What is being asked>
Restate all of the entries exactly, dropping any pictures they hold.

-------------------------

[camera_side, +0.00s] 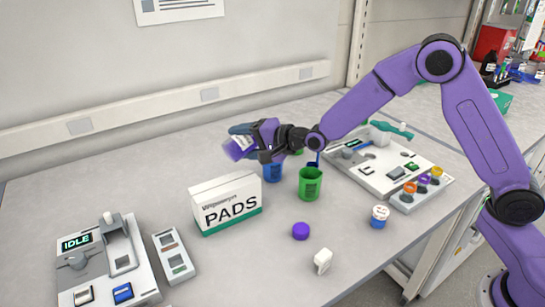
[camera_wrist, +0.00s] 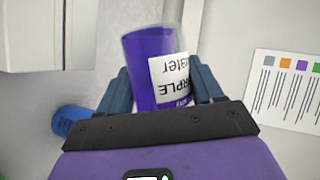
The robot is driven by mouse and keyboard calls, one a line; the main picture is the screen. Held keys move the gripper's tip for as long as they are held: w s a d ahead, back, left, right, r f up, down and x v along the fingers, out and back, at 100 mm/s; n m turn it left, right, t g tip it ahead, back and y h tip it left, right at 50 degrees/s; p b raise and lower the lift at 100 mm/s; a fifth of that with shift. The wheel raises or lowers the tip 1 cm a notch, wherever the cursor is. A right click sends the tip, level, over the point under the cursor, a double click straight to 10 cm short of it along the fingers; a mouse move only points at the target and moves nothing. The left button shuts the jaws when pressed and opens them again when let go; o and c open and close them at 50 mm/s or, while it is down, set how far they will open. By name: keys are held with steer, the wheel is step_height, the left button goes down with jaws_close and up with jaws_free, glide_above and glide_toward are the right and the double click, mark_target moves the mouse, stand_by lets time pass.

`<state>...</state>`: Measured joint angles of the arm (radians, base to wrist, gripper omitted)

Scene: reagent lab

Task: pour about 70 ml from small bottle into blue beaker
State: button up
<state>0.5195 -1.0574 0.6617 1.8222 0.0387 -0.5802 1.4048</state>
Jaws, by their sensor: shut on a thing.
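The small bottle (camera_wrist: 147,62) holds purple liquid and has a white label that reads upside down in the wrist view. My gripper (camera_wrist: 162,88) is shut on its sides. In the side view the bottle (camera_side: 236,150) is tilted in my gripper (camera_side: 256,134), above the table and beyond the pads box. The blue beaker (camera_side: 273,172) stands on the table just below and right of the bottle, partly hidden by my gripper. A blue vessel (camera_wrist: 70,121), likely this beaker, shows at lower left in the wrist view. No stream of liquid is visible.
A pads box (camera_side: 226,203) stands left of a green beaker (camera_side: 311,184). A purple cap (camera_side: 300,231), a white piece (camera_side: 322,260) and a small white-capped jar (camera_side: 379,217) are in front. Devices stand at left (camera_side: 108,262) and right (camera_side: 380,167).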

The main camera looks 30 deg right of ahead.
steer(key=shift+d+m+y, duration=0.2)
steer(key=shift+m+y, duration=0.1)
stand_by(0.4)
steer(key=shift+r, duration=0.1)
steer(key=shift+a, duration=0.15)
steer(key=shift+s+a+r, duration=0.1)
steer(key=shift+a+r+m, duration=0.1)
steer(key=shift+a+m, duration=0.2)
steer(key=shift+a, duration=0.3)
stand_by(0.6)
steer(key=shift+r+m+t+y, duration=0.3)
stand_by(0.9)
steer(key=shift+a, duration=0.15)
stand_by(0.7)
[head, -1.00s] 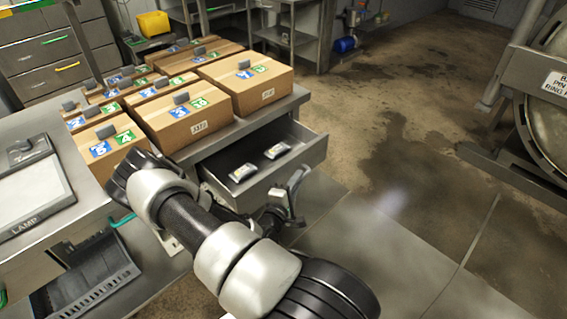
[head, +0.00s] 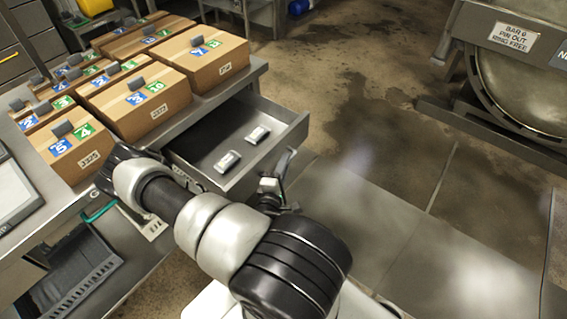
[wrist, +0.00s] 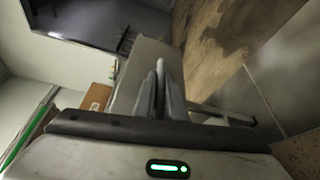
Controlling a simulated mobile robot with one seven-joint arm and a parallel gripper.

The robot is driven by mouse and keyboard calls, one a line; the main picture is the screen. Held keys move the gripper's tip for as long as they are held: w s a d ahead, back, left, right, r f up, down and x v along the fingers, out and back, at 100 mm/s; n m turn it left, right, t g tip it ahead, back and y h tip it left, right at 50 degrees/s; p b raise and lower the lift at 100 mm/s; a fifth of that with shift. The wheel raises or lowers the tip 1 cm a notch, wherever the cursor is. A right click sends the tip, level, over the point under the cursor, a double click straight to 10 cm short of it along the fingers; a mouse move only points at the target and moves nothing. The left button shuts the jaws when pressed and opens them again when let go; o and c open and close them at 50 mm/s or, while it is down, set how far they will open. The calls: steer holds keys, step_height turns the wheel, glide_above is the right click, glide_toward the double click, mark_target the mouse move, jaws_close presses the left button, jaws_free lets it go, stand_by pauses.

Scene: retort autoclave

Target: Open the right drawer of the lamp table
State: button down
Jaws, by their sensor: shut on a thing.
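The grey metal drawer (head: 292,128) under the right part of the lamp table (head: 258,68) is pulled well out. Two small pale packs (head: 228,161) (head: 258,135) lie inside it. My gripper (head: 272,188) is at the outer face of the drawer, low in front of it, and my forearm hides part of the front. In the wrist view my gripper fingers (wrist: 161,92) are close together against the grey drawer front (wrist: 145,62), shut on its handle (wrist: 222,115). The grip itself is partly hidden.
Several labelled cardboard boxes (head: 138,98) stand on the table above the drawer. A dark slotted tray (head: 72,270) sits on a lower shelf at left. The large round autoclave (head: 520,90) stands at right. Floor in front of the drawer is clear, with damp patches.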

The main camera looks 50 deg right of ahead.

-------------------------

Exercise solution>
[camera_side, +0.00s] 
[camera_wrist, +0.00s] 
The robot is driven by mouse and keyboard calls, one a line; the main picture is the screen. Held keys move the gripper's tip for as long as they are held: w s a d ahead, back, left, right, r f up, down and x v along the fingers, out and back, at 100 mm/s; n m turn it left, right, t g tip it ahead, back and y h tip it left, right at 50 degrees/s; p b raise and lower the lift at 100 mm/s; a fifth of that with shift. The wheel raises or lowers the tip 1 cm a notch, wherever the cursor is. A right click sends the tip, level, over the point under the cursor, a double click straight to 10 cm short of it along the fingers; a mouse move only points at the target and moves nothing. The left button shuts the jaws when pressed and opens them again when let go; o and c open and close them at 50 mm/s or, while it is down, set how far they will open. By name: keys are held with steer, the wheel is step_height, the left button goes down with jaws_close and up with jaws_free, glide_above and glide_toward are the right and the double click, mark_target moves the mouse, stand_by lets time pass.

`<state>...</state>`: Measured joint angles of the arm (radians, base to wrist, gripper omitted)

Scene: reagent lab

Task: pour about 70 ml from small bottle into blue beaker
State: button up
<state>0.5195 -1.0574 0.6617 1.8222 0.0387 -0.5802 1.4048</state>
Jaws, by their sensor: shut on a thing.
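The small bottle (camera_wrist: 147,62) holds purple liquid and has a white label that reads upside down in the wrist view. My gripper (camera_wrist: 162,88) is shut on its sides. In the side view the bottle (camera_side: 236,150) is tilted in my gripper (camera_side: 256,134), above the table and beyond the pads box. The blue beaker (camera_side: 273,172) stands on the table just below and right of the bottle, partly hidden by my gripper. A blue vessel (camera_wrist: 70,121), likely this beaker, shows at lower left in the wrist view. No stream of liquid is visible.
A pads box (camera_side: 226,203) stands left of a green beaker (camera_side: 311,184). A purple cap (camera_side: 300,231), a white piece (camera_side: 322,260) and a small white-capped jar (camera_side: 379,217) are in front. Devices stand at left (camera_side: 108,262) and right (camera_side: 380,167).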

The main camera looks 30 deg right of ahead.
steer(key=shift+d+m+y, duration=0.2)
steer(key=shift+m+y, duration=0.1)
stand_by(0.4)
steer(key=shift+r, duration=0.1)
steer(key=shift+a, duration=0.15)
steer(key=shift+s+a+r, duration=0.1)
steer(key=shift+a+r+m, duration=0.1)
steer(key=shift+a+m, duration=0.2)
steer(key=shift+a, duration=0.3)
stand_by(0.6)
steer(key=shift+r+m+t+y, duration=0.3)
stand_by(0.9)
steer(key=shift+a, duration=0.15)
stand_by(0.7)
[head, -1.00s] 
[head, +0.00s] 
[wrist, +0.00s] 
Controlling a simulated mobile robot with one seven-joint arm and a parallel gripper.

The robot is driven by mouse and keyboard calls, one a line; the main picture is the screen. Held keys move the gripper's tip for as long as they are held: w s a d ahead, back, left, right, r f up, down and x v along the fingers, out and back, at 100 mm/s; n m turn it left, right, t g tip it ahead, back and y h tip it left, right at 50 degrees/s; p b raise and lower the lift at 100 mm/s; a fifth of that with shift. The wheel raises or lowers the tip 1 cm a notch, wherever the cursor is. A right click sends the tip, level, over the point under the cursor, a double click straight to 10 cm short of it along the fingers; a mouse move only points at the target and moves nothing. The left button shuts the jaws when pressed and opens them again when let go; o and c open and close them at 50 mm/s or, while it is down, set how far they will open. The calls: steer holds keys, step_height turns the wheel, glide_above is the right click, glide_toward the double click, mark_target the mouse move, jaws_close presses the left button, jaws_free lets it go, stand_by pauses.

Scene: retort autoclave

Target: Open the right drawer of the lamp table
State: button down
Jaws, by their sensor: shut on a thing.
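The grey metal drawer (head: 292,128) under the right part of the lamp table (head: 258,68) is pulled well out. Two small pale packs (head: 228,161) (head: 258,135) lie inside it. My gripper (head: 272,188) is at the outer face of the drawer, low in front of it, and my forearm hides part of the front. In the wrist view my gripper fingers (wrist: 161,92) are close together against the grey drawer front (wrist: 145,62), shut on its handle (wrist: 222,115). The grip itself is partly hidden.
Several labelled cardboard boxes (head: 138,98) stand on the table above the drawer. A dark slotted tray (head: 72,270) sits on a lower shelf at left. The large round autoclave (head: 520,90) stands at right. Floor in front of the drawer is clear, with damp patches.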

The main camera looks 50 deg right of ahead.

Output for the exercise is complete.